Nestlé Waters North America s’est engagée à fabriquer 50% de ses bouteilles d’eau en PET recyclé (rPET) d’ici 2025 avec un objectif intermédiaire de 25% d’ici 2021, soit une multiplication par quatre environ de sa consommation actuelle de ce matériau. Sa marque Poland Spring utilisera 100% de plastique recyclé d’ici 2022.
Nestlé collabore étroitement avec des entreprises de traitement du plastique «pour leur faire prendre conscience de l’existence d’un marché» des matériaux recyclés de qualité, indique M. Tulauskas. Elles broient les bouteilles, les nettoient et les envoient à un fabricant de résine qui ne mélange pas ce matériau avec d’autres. «Puis nous récupérons le PET cristallin», explique M. Tulauskas. L’objectif de Nestlé est de proposer aux fournisseurs de rPET des contrats sur le long terme afin de les inciter à investir dans cette technologie.

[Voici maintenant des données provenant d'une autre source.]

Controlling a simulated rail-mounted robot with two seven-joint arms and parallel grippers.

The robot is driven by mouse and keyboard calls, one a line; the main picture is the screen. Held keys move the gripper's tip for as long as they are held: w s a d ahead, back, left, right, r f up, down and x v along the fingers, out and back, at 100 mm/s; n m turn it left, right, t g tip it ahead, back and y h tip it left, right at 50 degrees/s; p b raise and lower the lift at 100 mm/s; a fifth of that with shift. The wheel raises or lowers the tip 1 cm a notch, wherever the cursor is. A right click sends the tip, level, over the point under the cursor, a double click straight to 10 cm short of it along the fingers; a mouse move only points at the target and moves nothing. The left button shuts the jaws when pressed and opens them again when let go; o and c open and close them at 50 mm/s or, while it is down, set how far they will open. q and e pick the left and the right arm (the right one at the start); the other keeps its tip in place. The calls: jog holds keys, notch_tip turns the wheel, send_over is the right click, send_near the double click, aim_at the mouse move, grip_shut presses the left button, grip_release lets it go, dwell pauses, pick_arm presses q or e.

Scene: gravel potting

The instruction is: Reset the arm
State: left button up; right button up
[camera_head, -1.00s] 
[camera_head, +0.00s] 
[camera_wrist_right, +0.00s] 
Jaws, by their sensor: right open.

Toutefois, les équipements de tri et de recyclage les plus modernes ne sont rien si les consommateurs ne s’engagent pas en premier lieu à jeter leurs bouteilles en plastique dans la poubelle jaune. Près de la moitié de tout le plastique produit aujourd’hui n’est utilisé qu’une fois avant d’être jeté. M. Tulauskas déclare que son entreprise essaie de changer cela. Nestlé est un partenaire de Keep America Beautiful, une organisation à but non lucratif fondée il y a 66 ans qui explique aux personnes et aux communautés comment, et pourquoi, recycler.

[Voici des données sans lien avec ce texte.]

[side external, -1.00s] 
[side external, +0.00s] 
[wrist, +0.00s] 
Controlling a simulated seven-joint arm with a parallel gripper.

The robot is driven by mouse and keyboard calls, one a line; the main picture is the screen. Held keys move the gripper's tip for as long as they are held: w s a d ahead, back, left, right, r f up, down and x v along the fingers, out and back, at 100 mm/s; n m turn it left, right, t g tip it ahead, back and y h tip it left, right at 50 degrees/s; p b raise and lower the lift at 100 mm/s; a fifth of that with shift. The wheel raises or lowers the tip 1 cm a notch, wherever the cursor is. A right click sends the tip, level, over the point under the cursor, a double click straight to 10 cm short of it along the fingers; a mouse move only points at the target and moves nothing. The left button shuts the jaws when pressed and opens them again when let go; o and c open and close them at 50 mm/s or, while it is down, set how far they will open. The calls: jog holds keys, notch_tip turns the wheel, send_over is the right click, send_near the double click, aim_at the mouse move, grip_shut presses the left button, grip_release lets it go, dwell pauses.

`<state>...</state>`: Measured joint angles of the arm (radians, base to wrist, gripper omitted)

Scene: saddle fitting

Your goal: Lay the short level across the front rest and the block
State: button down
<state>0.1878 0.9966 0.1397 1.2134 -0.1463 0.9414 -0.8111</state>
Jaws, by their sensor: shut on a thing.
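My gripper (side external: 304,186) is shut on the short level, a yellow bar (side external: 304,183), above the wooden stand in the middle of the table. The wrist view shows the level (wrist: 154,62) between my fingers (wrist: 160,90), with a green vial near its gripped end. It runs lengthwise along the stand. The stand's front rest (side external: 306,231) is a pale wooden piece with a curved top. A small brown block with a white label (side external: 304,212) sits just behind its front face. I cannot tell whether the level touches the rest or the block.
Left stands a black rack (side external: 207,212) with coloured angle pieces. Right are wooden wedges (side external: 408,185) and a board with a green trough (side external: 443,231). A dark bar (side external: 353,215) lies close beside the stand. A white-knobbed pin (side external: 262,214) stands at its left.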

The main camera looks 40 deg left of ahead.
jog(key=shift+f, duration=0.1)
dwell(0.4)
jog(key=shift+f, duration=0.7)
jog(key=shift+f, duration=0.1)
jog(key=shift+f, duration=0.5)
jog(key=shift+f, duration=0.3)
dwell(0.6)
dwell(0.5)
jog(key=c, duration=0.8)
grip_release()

Le grand inconnu de l’équation reste cependant de savoir si les consommateurs vont changer leur comportement ce que l’entreprise peut difficilement contrôler. Mais ce que le secteur des boissons peut faire, c’est garantir que ses pratiques respectent autant que possible l’environnement afin de fournir à leurs consommateurs de l’eau potable propre et sans danger en minimisant l’impact sur la nature.